=== Directive ===
Copy each line below in which the word "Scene" occurs.
^^^^^^^^^^^^^^^^
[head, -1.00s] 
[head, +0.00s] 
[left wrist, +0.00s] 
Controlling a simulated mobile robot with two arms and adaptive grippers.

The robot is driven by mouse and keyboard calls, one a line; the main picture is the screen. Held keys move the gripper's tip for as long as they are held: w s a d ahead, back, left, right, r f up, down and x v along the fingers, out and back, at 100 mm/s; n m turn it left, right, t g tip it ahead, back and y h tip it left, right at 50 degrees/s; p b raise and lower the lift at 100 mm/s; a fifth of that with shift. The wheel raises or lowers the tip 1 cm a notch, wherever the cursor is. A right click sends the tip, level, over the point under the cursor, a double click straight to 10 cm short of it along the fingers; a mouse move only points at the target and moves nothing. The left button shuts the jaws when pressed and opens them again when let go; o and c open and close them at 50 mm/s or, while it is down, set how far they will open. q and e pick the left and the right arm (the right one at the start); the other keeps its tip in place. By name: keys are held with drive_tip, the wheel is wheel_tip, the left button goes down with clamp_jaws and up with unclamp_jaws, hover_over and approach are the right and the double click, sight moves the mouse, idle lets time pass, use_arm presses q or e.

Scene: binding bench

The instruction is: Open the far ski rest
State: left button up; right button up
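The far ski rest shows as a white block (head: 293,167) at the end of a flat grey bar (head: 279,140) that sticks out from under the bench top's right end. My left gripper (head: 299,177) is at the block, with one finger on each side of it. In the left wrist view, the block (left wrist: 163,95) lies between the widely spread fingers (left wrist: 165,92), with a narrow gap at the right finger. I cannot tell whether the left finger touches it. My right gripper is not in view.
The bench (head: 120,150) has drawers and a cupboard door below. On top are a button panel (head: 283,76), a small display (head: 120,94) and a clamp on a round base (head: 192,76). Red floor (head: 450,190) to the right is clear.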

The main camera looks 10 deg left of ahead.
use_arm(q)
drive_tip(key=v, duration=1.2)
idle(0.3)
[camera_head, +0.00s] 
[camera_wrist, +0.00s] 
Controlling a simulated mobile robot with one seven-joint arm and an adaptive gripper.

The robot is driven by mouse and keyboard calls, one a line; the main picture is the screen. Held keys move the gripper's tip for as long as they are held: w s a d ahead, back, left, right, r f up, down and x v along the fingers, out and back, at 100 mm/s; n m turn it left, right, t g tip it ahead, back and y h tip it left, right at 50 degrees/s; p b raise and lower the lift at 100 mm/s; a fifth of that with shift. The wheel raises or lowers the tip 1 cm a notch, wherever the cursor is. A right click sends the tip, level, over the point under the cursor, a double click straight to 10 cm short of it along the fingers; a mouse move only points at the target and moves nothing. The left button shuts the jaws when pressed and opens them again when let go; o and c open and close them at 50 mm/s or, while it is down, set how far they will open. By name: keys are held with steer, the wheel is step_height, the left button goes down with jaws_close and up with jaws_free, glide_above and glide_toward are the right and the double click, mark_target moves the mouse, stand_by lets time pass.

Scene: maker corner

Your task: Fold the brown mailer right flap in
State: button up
^^^^^^^^^^^^^^^^
=== Answer in full ===
Scene: binding bench
Scene: maker corner

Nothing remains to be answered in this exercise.